Online travel agents accomplish this by paying for advertising and bidding on keywords or phrases associated with your hotel. Luckily, there is a way to stop online travel agents from taking advantage of this strategy: You need to contact each of the major search engines with the details of your trademark and the keywords and phrases you would like other companies to stop bidding on. The search engines will then block any advertisers who are looking to offer on your brand.
How To Make A Google AdWords Trademark Complaint
As stated in the Google AdWords Help Center: “If you are a trademark owner (or represent a trademark owner) and have an objection to an ad text’s use of a term corresponding to your trademark, please fill out [the Google] trademark complaint form… [Google will then] investigate the use of the trademark in ad text. [They] will not disable keywords in response to a trademark complaint. Furthermore, [its] investigation will only affect ads served on or by Google. If [Google’s] investigation finds that the advertiser is using the trademark in ad text, [it] will require the advertiser to remove the trademark and [it will] prevent them from using it in ad text in the future.”
To file a Google AdWords trademark complaint online, simply fill out the trademark complaint form and hit “Submit”. If you haven’t already registered your hotel as a trademark, then do that first. When doing so, remember that it is essential to trademark both the hotel and city names to ensure that it is your specific hotel you are trademarking.

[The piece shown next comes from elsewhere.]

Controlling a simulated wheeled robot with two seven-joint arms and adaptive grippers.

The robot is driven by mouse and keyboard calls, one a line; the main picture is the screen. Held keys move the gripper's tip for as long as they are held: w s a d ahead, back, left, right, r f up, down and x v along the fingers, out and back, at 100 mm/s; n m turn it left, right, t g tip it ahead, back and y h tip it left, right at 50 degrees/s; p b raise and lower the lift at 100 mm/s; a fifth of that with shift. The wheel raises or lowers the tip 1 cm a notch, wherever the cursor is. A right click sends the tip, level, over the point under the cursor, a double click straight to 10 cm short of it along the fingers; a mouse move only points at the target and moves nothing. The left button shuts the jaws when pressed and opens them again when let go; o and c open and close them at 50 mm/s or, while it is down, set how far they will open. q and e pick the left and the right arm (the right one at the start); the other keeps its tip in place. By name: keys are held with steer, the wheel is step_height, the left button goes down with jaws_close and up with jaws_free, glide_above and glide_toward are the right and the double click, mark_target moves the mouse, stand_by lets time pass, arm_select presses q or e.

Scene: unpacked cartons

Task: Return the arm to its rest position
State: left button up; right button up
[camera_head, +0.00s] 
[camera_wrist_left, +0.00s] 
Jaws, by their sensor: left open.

To register your trademark in the UK, contact the Intellectual Property Office on the Gov.uk website and just fill in your details. It costs only £100 to get a report telling you if your application meets the eligibility rules, then a further £100 to go ahead with the registration. Completion of this process will give you protection in the UK and subsequently prevent others from bidding on your keywords on the UK search engine pages such as google.co.uk, but will not cover potential customers who might be searching from the EU.
Beware of scams
Warning! Once you have applied for your trademark, your application becomes public knowledge. Some scam companies will send you letters asking you to pay an invoice which is related to your trademark application. They may look official, and some may even carry logos related to the application process or even to your hotel, but they are fake. The bank account is likely to be somewhere in the European Union or Switzerland and not the same account as you have already paid your fee into. DO NOT pay any of these invoices.
Check out Andrew Minato’s blog post on this topic, which discusses trademark scams in more detail.
Once you have your trademark in place and you have applied to the search engines for protection, then it is still important to keep on top of your search status. Even though Google has automatic systems in place to check that your trademark isn’t being inappropriately used, some violations will still slip through. If you see any companies infringing on your trademark, then let Google know immediately.
Remember, if someone wants to find your property using a search engine, then they should always see your website first.